Sudan: Back story of junta’s killing field tactics haunts Darfur region

By Jaysim Hanspal, Patrick Smith
Posted on Friday, 24 June 2022 16:09

Migrants claiming to be from Darfur, Sudan cross the English Channel in an inflatable boat near Dover, Britain, August 4, 2021. Picture taken August 4, 2021. REUTERS/Peter Nicholls

The leaders of Sudan’s military junta, General Abdel-Fattah al Burhan and the General Mohamed Hamdan Dagalo ‘Hemeti’ are accused of trying to exploit a new upsurge of violence in Darfur for their political advantage this year.

According to recent data by the UN, extensive levels of violence in Sudan’s Darfur region have displaced more than 84,000 civilians this month alone, doubling the numbers seen in 2021.

Along with ousted President Omar al-Bashir, Burhan and Hemeti ran a murderous counter-insurgency campaign in the western Darfur region killing over 300,000 people and displacing over 2.5 million.

Bashir was indicted by the International Criminal Court (ICC) for his role in the Darfur killings in 2003 and charged with crimes against humanity and organising a genocide. Bashir is currently in gaol in Khartoum and the ICC has requested his extradition to the Hague.

Although the ICC hasn’t named Burhan and Hemeti as complicit, opposition activists in Khartoum point to their deep involvement in the Darfur killing fields for two decades.

Then Burhan was a Brigadier in the Sudan Armed Forces units that gave logistical backing to the Janjawid militia (known as devils on horseback) which was led by Hemeti and helped drive hundreds of thousands of people from their homes. With Bashir’s backing, Hemeti converted the Janjawid into the Rapid Support Forces will still control vast swathes of territory in Darfur and guards gold mines seized by Hemeti’s family.

Darfur exploded again in the months following Burhan’s and Hemeti’s seizure of power in a military coup last October. Opposition activists accuse them of fanning the flames in Darfur to distract from the political crisis over the stalled transition in Khartoum and the military’s refusal to return power to a civilian transitional government.

According to the latest figures from the UN, over 84,000 people have been chased from their homes in Darfur in the last month alone. That’s twice the figure in the previous five months.  And in 2021, over 445,000 were chased from their homes in the region – more than five times the total in 2020.

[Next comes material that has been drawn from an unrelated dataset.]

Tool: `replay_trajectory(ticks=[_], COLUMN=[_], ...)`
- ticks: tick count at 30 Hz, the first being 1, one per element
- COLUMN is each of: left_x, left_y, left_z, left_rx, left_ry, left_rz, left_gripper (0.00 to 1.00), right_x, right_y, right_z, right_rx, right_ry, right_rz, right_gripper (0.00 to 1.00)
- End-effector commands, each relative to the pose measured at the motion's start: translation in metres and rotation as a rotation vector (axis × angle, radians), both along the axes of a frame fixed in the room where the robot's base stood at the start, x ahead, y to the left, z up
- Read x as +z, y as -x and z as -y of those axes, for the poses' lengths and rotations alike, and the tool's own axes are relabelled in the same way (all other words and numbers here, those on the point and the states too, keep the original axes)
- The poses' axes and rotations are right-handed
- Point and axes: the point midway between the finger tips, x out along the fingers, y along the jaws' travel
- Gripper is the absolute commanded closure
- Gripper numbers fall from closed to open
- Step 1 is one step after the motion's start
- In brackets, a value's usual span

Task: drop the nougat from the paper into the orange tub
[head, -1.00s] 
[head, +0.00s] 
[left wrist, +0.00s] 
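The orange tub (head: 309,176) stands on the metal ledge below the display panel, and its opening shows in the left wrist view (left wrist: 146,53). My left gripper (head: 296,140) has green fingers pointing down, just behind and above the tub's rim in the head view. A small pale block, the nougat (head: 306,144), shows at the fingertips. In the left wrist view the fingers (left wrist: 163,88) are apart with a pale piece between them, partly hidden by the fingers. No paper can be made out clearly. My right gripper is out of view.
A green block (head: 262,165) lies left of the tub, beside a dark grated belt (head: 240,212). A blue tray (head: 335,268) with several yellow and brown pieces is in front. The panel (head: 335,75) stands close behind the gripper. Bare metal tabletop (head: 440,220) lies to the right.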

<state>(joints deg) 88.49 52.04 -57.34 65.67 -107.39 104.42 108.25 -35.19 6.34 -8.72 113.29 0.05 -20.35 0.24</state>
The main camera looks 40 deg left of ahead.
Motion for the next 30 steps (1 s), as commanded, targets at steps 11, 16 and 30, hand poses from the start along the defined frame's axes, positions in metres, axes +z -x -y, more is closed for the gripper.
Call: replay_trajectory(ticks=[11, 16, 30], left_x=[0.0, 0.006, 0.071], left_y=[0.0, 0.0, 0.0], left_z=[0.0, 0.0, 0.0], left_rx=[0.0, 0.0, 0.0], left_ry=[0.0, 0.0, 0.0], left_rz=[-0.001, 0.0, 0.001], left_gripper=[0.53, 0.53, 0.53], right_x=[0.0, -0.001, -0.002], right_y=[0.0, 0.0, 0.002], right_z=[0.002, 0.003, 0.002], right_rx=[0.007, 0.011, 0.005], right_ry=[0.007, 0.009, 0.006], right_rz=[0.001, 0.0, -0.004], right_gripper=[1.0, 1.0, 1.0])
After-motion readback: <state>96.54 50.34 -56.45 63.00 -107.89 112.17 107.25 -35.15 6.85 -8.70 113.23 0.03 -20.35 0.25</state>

In April 2022, Arab militia fighters launched a new offensive against citizens in West Darfur, leaving hundreds of people dead, and their homes destroyed.

Hemeti’s intervention

Many aid workers fear a repeat of the earlier conflict in Darfur. Earlier this month ‘Hemeti’ visited El Geneina in West Darfur to settle an ongoing dispute between Rezeigat and Misseriya tribes.

Talking to his Rapid Support Forces sector in El Geneina, Hemeti called for the displaced people of Darfur to return to their villages – but there is no trust in the authorities there and their farms have largely been destroyed.

The region also saw clashes between members of the Massalit community and Arab fighters in April. Hemeti called on national and international organisations to assist the displaced in returning. But few regard him as a neutral party in the crisis.

Mohamed Osman, Sudan researcher at Human Rights Watch says the region has been neglected as the country’s wider political crisis has deepened.

“It’s hard not to feel like the international community, which watched Darfur with eagle eyes for years, has completely abandoned these victims of ethnic cleansing,” he says.

Protecting the vulnerable

The struggle to access available work, food insecurity, and fears around safety in camps create a precarious situation that lasts long after civilians leave conflict zones.

The International Committee of the Red Cross (ICRC) said in May that according to recent surveys nearly 70% of those asked said they were poorer than they were a year ago.

Jacqueline Parlevliet, head of the UN’s El Fasher sub-office in Darfur, shared an image of a South Sudanese refugee now living in El Radoum. She said: “Whoever, wherever, whenever everyone has the right to seek safety”.